§ **Prompt**
Do not include the pictures; repeat the rest of the data exactly.

--- START Excerpted data ---

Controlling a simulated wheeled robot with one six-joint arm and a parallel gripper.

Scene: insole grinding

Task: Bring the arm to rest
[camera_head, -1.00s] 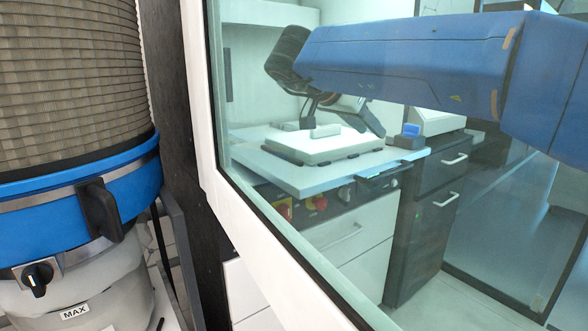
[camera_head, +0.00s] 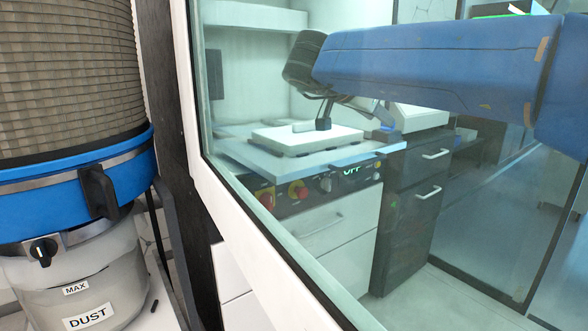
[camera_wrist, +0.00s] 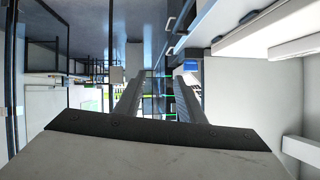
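My blue arm crosses the upper right of the head view, behind a glass pane. My gripper (camera_head: 323,118) shows small and dark at its far end, above a white slab (camera_head: 270,138) on the bench. A small pale block (camera_head: 303,127) stands on the slab just left of the gripper in the picture; I cannot tell whether they touch. In the wrist view, the two ribbed fingers of my gripper (camera_wrist: 158,90) stand apart with nothing seen between them.
The white-framed glass pane (camera_head: 225,215) stands before the bench (camera_head: 230,150). A panel below has red knobs (camera_head: 298,190) and a green readout. Dark drawers (camera_head: 410,215) stand at right. A blue-banded dust collector (camera_head: 75,190) is at left. Floor shows clear at lower right.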

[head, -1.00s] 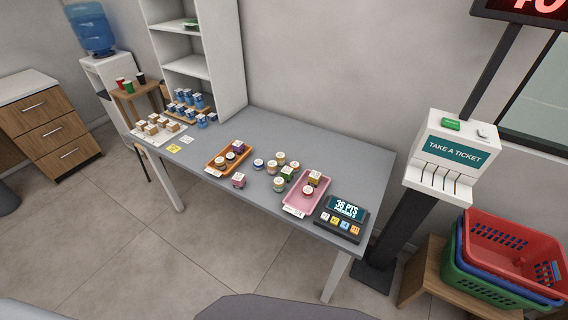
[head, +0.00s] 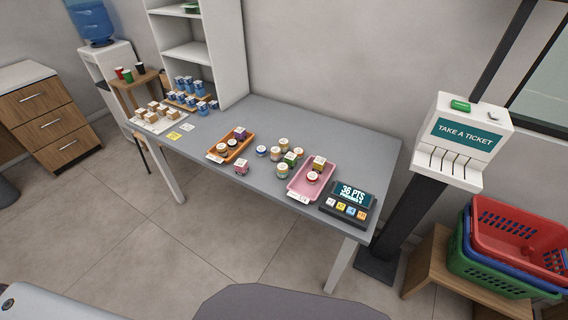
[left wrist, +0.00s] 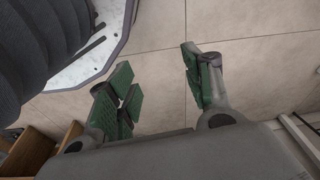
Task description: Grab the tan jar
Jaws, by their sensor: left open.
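Several small jars with pale lids stand in a loose group between the two trays on the grey table (head: 240,188). A tan-looking jar (head: 283,144) is at the back of the group, and a similar one (head: 298,152) is to its right. Their sides are too small to tell which is the tan jar. My left gripper (left wrist: 158,75) is open and empty in the left wrist view, with green pads apart over the floor. It is away from the jars and does not show in the head view. My right gripper is not in view.
An orange tray (head: 248,149) and a pink tray (head: 296,191) hold jars and boxes. A points display (head: 347,203) is at the right end. A ticket stand (head: 455,145) rises beside the table.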

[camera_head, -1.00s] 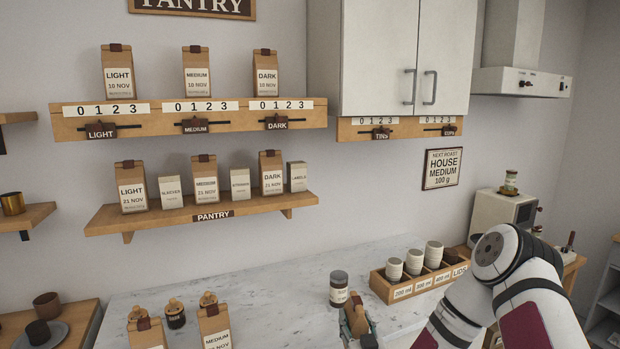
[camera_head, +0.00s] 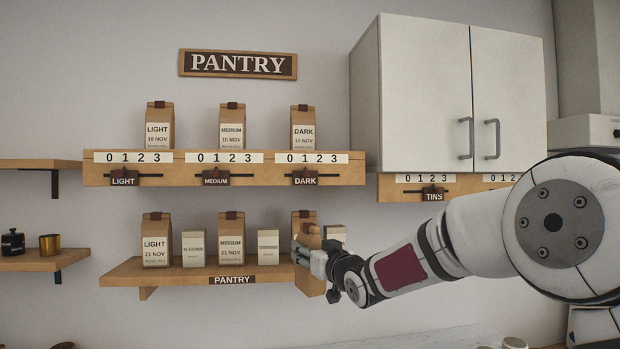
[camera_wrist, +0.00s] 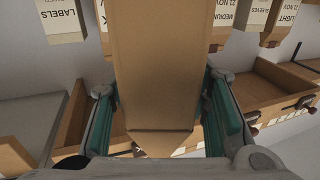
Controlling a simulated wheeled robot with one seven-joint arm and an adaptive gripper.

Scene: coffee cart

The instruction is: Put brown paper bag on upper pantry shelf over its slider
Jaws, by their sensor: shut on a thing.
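My gripper (camera_head: 318,256) is shut on a brown paper bag (camera_wrist: 165,75), in front of the right end of the lower pantry shelf. In the wrist view the bag's plain brown face fills the middle, between the fingers; no label shows on it. In the head view my fingers hide much of it. The upper pantry shelf (camera_head: 230,174) is above my gripper. It bears LIGHT (camera_head: 159,132), MEDIUM (camera_head: 232,132) and DARK (camera_head: 303,132) bags dated 10 NOV. Its front has LIGHT (camera_head: 123,181), MEDIUM (camera_head: 215,181) and DARK (camera_head: 305,180) sliders below number strips.
The lower shelf (camera_head: 180,273) holds LIGHT (camera_head: 155,240) and MEDIUM (camera_head: 231,240) bags with small boxes between. A dark-clipped bag (camera_head: 302,215) shows partly behind my gripper. The white cabinet (camera_head: 425,100) stands right of the upper shelf. Space shows between the upper shelf's bags.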

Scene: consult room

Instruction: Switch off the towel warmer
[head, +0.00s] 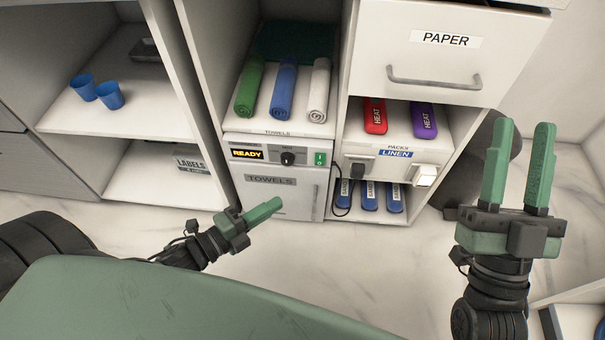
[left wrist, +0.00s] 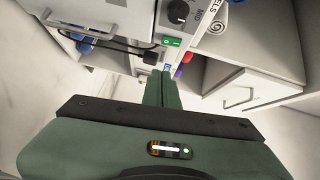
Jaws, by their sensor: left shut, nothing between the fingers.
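The towel warmer (head: 285,196) is a white cabinet low in the shelving, its door labelled TOWELS. Its panel has a lit READY display (head: 247,153), a black knob (head: 288,158) and a green rocker switch (head: 320,158). In the left wrist view the green switch (left wrist: 172,42) shows just beyond my fingertips, with the knob (left wrist: 179,12) past it. My left gripper (head: 278,203) is shut and empty, in front of the warmer's door and apart from the switch in the picture. My right gripper (head: 519,126) is open and empty at the right.
Rolled towels (head: 284,88) lie on the shelf above the warmer. To its right are heat packs (head: 374,116), a black plug (head: 357,169) with a cord, a lit white switch (head: 426,175) and blue items below. A PAPER drawer (head: 448,62) is above. Clear floor lies in front.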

--- END Excerpted data ---

§ **Full solution**
Controlling a simulated wheeled robot with one six-joint arm and a parallel gripper.

Scene: insole grinding

Task: Bring the arm to rest
[camera_head, -1.00s] 
[camera_head, +0.00s] 
[camera_wrist, +0.00s] 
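My blue arm crosses the upper right of the head view, behind a glass pane. My gripper (camera_head: 323,118) shows small and dark at its far end, above a white slab (camera_head: 270,138) on the bench. A small pale block (camera_head: 303,127) stands on the slab just left of the gripper in the picture; I cannot tell whether they touch. In the wrist view, the two ribbed fingers of my gripper (camera_wrist: 158,90) stand apart with nothing seen between them.
The white-framed glass pane (camera_head: 225,215) stands before the bench (camera_head: 230,150). A panel below has red knobs (camera_head: 298,190) and a green readout. Dark drawers (camera_head: 410,215) stand at right. A blue-banded dust collector (camera_head: 75,190) is at left. Floor shows clear at lower right.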

[head, -1.00s] 
[head, +0.00s] 
[left wrist, +0.00s] 
Task description: Grab the tan jar
Jaws, by their sensor: left open.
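Several small jars with pale lids stand in a loose group between the two trays on the grey table (head: 240,188). A tan-looking jar (head: 283,144) is at the back of the group, and a similar one (head: 298,152) is to its right. Their sides are too small to tell which is the tan jar. My left gripper (left wrist: 158,75) is open and empty in the left wrist view, with green pads apart over the floor. It is away from the jars and does not show in the head view. My right gripper is not in view.
An orange tray (head: 248,149) and a pink tray (head: 296,191) hold jars and boxes. A points display (head: 347,203) is at the right end. A ticket stand (head: 455,145) rises beside the table.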

[camera_head, -1.00s] 
[camera_head, +0.00s] 
[camera_wrist, +0.00s] 
Controlling a simulated wheeled robot with one seven-joint arm and an adaptive gripper.

Scene: coffee cart

The instruction is: Put brown paper bag on upper pantry shelf over its slider
Jaws, by their sensor: shut on a thing.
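My gripper (camera_head: 318,256) is shut on a brown paper bag (camera_wrist: 165,75), in front of the right end of the lower pantry shelf. In the wrist view the bag's plain brown face fills the middle, between the fingers; no label shows on it. In the head view my fingers hide much of it. The upper pantry shelf (camera_head: 230,174) is above my gripper. It bears LIGHT (camera_head: 159,132), MEDIUM (camera_head: 232,132) and DARK (camera_head: 303,132) bags dated 10 NOV. Its front has LIGHT (camera_head: 123,181), MEDIUM (camera_head: 215,181) and DARK (camera_head: 305,180) sliders below number strips.
The lower shelf (camera_head: 180,273) holds LIGHT (camera_head: 155,240) and MEDIUM (camera_head: 231,240) bags with small boxes between. A dark-clipped bag (camera_head: 302,215) shows partly behind my gripper. The white cabinet (camera_head: 425,100) stands right of the upper shelf. Space shows between the upper shelf's bags.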

Scene: consult room

Instruction: Switch off the towel warmer
[head, +0.00s] 
[left wrist, +0.00s] 
Jaws, by their sensor: left shut, nothing between the fingers.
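The towel warmer (head: 285,196) is a white cabinet low in the shelving, its door labelled TOWELS. Its panel has a lit READY display (head: 247,153), a black knob (head: 288,158) and a green rocker switch (head: 320,158). In the left wrist view the green switch (left wrist: 172,42) shows just beyond my fingertips, with the knob (left wrist: 179,12) past it. My left gripper (head: 278,203) is shut and empty, in front of the warmer's door and apart from the switch in the picture. My right gripper (head: 519,126) is open and empty at the right.
Rolled towels (head: 284,88) lie on the shelf above the warmer. To its right are heat packs (head: 374,116), a black plug (head: 357,169) with a cord, a lit white switch (head: 426,175) and blue items below. A PAPER drawer (head: 448,62) is above. Clear floor lies in front.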

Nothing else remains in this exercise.